# [Directions]
From the listing below, extract every line containing "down".

# [Data block]
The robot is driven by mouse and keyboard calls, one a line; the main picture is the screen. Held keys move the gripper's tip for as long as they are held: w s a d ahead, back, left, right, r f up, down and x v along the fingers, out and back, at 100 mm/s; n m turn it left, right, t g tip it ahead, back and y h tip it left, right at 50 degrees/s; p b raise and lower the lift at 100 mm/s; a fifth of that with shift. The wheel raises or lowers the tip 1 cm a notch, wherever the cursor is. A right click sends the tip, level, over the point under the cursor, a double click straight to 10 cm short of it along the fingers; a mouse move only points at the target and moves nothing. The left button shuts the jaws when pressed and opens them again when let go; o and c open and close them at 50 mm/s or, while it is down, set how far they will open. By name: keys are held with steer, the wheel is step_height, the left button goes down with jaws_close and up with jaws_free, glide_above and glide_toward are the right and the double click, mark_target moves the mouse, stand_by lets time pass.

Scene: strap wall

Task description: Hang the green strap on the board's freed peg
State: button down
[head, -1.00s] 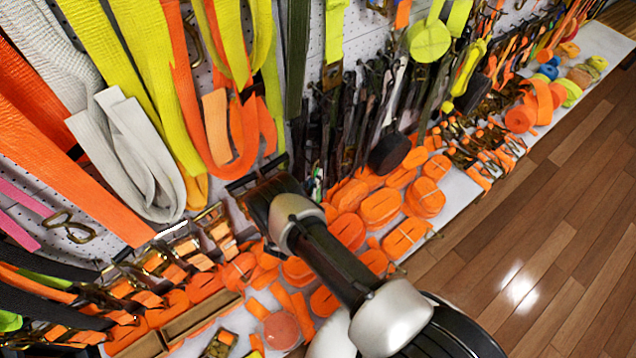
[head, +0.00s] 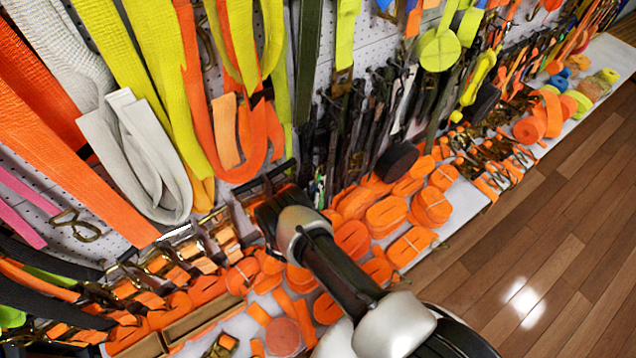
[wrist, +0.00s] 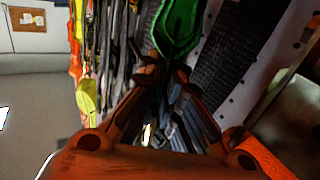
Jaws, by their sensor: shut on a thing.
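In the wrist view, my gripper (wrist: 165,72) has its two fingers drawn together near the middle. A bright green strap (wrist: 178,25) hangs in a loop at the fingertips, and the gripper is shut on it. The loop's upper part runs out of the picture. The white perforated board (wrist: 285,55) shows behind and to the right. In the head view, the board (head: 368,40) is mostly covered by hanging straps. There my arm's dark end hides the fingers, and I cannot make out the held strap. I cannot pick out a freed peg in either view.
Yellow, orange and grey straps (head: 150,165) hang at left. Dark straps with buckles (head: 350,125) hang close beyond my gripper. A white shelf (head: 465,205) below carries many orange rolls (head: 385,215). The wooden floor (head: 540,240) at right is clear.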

# [Worked solution]
The robot is driven by mouse and keyboard calls, one a line; the main picture is the screen. Held keys move the gripper's tip for as long as they are held: w s a d ahead, back, left, right, r f up, down and x v along the fingers, out and back, at 100 mm/s; n m turn it left, right, t g tip it ahead, back and y h tip it left, right at 50 degrees/s; p b raise and lower the lift at 100 mm/s; a fifth of that with shift. The wheel raises or lowers the tip 1 cm a notch, wherever the cursor is. A right click sends the tip, level, over the point under the cursor, a double click straight to 10 cm short of it along the fingers; a mouse move only points at the target and moves nothing. The left button shuts the jaws when pressed and opens them again when let go; o and c open and close them at 50 mm/s or, while it is down, set how far they will open. By name: keys are held with steer, the wheel is step_height, the left button goes down with jaws_close and up with jaws_free, glide_above and glide_toward are the right and the double click, mark_target moves the mouse, stand_by lets time pass.
State: button down

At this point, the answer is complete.